## Start

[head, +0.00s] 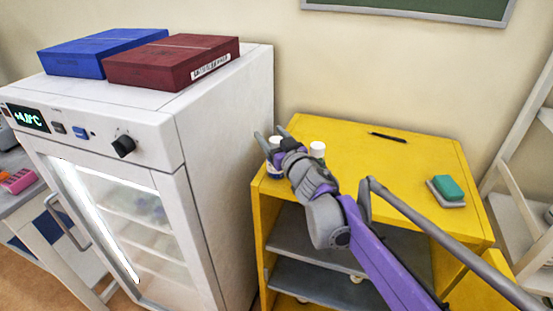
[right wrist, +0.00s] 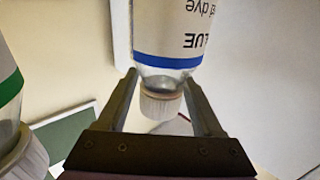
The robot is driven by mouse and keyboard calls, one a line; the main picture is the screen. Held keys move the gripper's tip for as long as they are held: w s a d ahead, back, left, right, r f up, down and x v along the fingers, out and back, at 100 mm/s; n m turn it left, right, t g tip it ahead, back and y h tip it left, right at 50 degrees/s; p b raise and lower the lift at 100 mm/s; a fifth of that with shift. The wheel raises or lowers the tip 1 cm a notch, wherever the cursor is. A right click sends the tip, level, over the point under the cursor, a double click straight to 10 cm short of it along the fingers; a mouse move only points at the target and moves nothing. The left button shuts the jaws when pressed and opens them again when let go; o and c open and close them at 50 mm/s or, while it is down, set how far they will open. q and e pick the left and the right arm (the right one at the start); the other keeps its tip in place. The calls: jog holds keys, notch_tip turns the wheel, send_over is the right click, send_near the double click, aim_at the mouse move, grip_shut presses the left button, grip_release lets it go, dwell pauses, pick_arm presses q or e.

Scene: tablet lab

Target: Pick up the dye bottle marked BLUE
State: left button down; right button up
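The dye bottle marked BLUE (right wrist: 168,35) shows upside down in the right wrist view, with a white label, a blue band and a white ribbed cap. In the head view the bottle (head: 274,168) stands at the left edge of the yellow cabinet top (head: 370,160), partly hidden by my right gripper. My right gripper (head: 271,136) is open, its fingers on either side of the bottle near its cap and shoulder. Whether they touch it I cannot tell. My left gripper is not in view.
A second white-capped bottle (head: 317,149) stands close by; a green-banded bottle (right wrist: 12,100) shows at the wrist view's left edge. A black pen (head: 388,137) and a green sponge-like block (head: 447,188) lie further right. A white fridge (head: 225,160) rises left of the cabinet.

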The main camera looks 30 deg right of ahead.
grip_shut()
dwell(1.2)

## End

GIVEN EXERCISE:
Leave out the pictures and retype every line above exactly.

EXPECTED ANSWER:
[head, +0.00s] 
[right wrist, +0.00s] 
The robot is driven by mouse and keyboard calls, one a line; the main picture is the screen. Held keys move the gripper's tip for as long as they are held: w s a d ahead, back, left, right, r f up, down and x v along the fingers, out and back, at 100 mm/s; n m turn it left, right, t g tip it ahead, back and y h tip it left, right at 50 degrees/s; p b raise and lower the lift at 100 mm/s; a fifth of that with shift. The wheel raises or lowers the tip 1 cm a notch, wherever the cursor is. A right click sends the tip, level, over the point under the cursor, a double click straight to 10 cm short of it along the fingers; a mouse move only points at the target and moves nothing. The left button shuts the jaws when pressed and opens them again when let go; o and c open and close them at 50 mm/s or, while it is down, set how far they will open. q and e pick the left and the right arm (the right one at the start); the other keeps its tip in place. The calls: jog holds keys, notch_tip turns the wheel, send_over is the right click, send_near the double click, aim_at the mouse move, grip_shut presses the left button, grip_release lets it go, dwell pauses, pick_arm presses q or e.

Scene: tablet lab

Target: Pick up the dye bottle marked BLUE
State: left button down; right button up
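The dye bottle marked BLUE (right wrist: 168,35) shows upside down in the right wrist view, with a white label, a blue band and a white ribbed cap. In the head view the bottle (head: 274,168) stands at the left edge of the yellow cabinet top (head: 370,160), partly hidden by my right gripper. My right gripper (head: 271,136) is open, its fingers on either side of the bottle near its cap and shoulder. Whether they touch it I cannot tell. My left gripper is not in view.
A second white-capped bottle (head: 317,149) stands close by; a green-banded bottle (right wrist: 12,100) shows at the wrist view's left edge. A black pen (head: 388,137) and a green sponge-like block (head: 447,188) lie further right. A white fridge (head: 225,160) rises left of the cabinet.

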The main camera looks 30 deg right of ahead.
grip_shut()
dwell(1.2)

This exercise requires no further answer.